Each structured grid was characterized by a total number of N × M = 200,000 points, where N = 1,000 points in the streamwise direction and M = 200 points in the spanwise direction, with a space resolution of 2 mm. A bilinear detrending algorithm was applied to the structured grids to remove the respective surface bed slopes, which could obscure the bed surface properties [25].

Subsequently, the mean bed elevation \(\overline{z}\) was subtracted from the bed elevation data of each detrended structured grid, in order to have a zero-mean bed elevation. This new grid is henceforth called measured grid and is characterized by elevation data in terms of fluctuations z' of z with respect to \(\overline{z}\).

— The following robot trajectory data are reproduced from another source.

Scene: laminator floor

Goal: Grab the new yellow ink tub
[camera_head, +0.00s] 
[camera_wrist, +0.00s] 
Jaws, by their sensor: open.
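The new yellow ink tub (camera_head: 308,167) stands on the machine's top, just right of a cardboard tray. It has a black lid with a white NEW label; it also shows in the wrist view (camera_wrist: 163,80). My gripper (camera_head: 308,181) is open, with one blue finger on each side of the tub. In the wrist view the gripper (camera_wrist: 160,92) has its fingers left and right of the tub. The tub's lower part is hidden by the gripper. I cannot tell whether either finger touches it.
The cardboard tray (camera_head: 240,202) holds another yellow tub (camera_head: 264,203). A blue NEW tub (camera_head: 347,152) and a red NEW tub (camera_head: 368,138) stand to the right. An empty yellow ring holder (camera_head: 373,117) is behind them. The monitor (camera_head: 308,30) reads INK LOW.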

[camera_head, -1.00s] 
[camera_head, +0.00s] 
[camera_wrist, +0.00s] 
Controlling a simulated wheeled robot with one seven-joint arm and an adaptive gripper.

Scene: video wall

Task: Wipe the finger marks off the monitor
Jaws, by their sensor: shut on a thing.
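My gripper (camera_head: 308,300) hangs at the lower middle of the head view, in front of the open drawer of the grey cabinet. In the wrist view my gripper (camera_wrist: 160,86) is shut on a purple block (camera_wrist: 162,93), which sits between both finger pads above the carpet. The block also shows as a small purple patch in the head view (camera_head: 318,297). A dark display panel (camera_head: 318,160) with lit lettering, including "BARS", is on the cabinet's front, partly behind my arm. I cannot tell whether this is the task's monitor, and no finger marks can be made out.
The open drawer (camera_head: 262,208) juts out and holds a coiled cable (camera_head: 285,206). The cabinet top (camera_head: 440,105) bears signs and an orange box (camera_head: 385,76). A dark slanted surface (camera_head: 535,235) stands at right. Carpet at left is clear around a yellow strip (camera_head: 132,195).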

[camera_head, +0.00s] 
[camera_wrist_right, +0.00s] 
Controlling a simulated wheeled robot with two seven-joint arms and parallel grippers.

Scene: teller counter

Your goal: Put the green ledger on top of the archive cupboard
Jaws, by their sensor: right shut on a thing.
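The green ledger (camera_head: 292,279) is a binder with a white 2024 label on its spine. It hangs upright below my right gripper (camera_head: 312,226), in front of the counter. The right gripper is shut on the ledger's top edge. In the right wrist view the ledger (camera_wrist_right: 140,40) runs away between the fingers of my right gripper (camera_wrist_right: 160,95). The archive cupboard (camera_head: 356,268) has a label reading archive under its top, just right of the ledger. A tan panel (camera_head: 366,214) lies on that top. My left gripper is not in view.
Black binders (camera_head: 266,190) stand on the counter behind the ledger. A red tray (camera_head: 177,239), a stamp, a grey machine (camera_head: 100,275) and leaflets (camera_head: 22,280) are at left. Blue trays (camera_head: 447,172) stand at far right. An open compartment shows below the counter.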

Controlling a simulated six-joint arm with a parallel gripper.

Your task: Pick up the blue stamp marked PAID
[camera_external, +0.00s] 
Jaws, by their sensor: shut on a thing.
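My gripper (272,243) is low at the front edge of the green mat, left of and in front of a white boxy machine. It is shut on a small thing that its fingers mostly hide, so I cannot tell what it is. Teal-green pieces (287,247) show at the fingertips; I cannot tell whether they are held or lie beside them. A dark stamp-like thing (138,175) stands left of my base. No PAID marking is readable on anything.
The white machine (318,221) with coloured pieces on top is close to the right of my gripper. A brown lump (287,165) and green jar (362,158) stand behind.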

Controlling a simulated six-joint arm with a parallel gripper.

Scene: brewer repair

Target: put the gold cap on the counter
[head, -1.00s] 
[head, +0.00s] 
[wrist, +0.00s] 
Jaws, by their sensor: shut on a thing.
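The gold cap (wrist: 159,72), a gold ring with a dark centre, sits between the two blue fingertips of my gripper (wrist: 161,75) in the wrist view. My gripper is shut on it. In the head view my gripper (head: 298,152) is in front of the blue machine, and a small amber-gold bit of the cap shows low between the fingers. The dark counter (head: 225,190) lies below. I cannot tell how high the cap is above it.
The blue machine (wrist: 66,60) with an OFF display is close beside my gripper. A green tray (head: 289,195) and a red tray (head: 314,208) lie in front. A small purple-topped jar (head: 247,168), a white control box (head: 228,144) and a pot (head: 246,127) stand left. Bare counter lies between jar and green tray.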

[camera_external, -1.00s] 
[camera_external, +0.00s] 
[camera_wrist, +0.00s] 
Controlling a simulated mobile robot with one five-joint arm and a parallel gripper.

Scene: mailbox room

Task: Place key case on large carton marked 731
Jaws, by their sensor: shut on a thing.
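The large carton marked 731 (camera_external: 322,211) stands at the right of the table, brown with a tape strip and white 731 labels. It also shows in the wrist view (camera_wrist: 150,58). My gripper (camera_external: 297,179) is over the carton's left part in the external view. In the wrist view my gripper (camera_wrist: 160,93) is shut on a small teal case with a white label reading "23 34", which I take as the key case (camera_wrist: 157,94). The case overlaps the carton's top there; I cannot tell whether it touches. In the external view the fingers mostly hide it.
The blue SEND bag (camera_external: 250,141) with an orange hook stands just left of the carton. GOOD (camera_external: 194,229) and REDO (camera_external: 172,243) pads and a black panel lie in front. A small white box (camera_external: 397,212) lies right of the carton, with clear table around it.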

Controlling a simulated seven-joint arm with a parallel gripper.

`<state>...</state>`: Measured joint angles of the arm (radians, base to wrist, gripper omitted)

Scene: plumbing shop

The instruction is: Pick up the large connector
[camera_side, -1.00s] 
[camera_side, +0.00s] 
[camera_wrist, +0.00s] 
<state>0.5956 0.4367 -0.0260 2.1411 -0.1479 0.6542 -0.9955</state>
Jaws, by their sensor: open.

To distinguish the different spatial scales of the bed topography, the surfaces at the meso- and micro-scale were extracted from the measured grids. Specifically, the mesoscale surface was a trend surface fitted to a regular grid with point spacing equal to 1.6 cm (∼ 10 d₅₀). The elevation of grid points was determined by averaging the measured elevations within a square of 1.6 × 1.6 cm² centered on the grid point. A bicubic spline was applied to interpolate between the grid points at the location of the measured grid [26]. Various space resolutions were tested before reaching this final configuration, increasing the distance between the grid points. The final grid allowed describing adequately the undulation of the mesoscale topography. Finally, subtracting the mesoscale grid from the measured grid, the microscale grid was determined, that is the topography due to sediment grains [27]. As an example, Fig. 4 shows the comparison between the three different grids referred to the same longitudinal profile. Note that this study was mainly concentrated on the analysis of the measured and mesoscale grids, since the effect of vegetation on the bed morphology is principally evident and prominent at the mesoscale.

Fig. 4

Example of comparison among the same longitudinal bed profile in the measured, mesoscale and microscale grids

5 Results and discussion

5.1 Effects of vegetation on the sediment transport process

The sediment transport rate, g_s, during the experimental runs was evaluated at different time intervals. Tab. 2 shows the total duration of each run T and the total weight of the sediment collected at the flume outlet. It is evident that the bed morphology took more time to reach equilibrium in runs R1A and R1B than in runs R2A and R2B, respectively. On the contrary, for the case of very dense vegetation (68 cylinders), the duration is almost constant, regardless of the flow discharge. At the same time, the effect of vegetation on sediment transport is clear considering the total sediment weight estimated at the end of the experimental runs. Vegetation causes a reduction of the total weight of sediment collected from the flume. This is also an index of a reduction in sediment transport. Specifically, keeping the flow discharge constant, a vegetation with moderate density (run R1B) retains about 18% of the total sediment weight of run R1A (without vegetation) and, considering a high-dense vegetation (run R1C), about 35% and 20% of those in run R1A and run R1B, respectively. Increasing the flow discharge, in run R2A the total sediment weight increases of about 64% of that of run R1A, whereas the increase was limited to about 3% by comparing R2B and R1B and 15% considering R2C and R1C. Finally, it was obtained a reduction of the total sediment weight of about 49% and 54% adding a moderate dense vegetation (run R2B) and a high dense vegetation (R2C), respectively, to the flow condition R2. Thus, it can be concluded that vegetation hinders the sediment transport and its effect is more noticeable increasing the flow velocity.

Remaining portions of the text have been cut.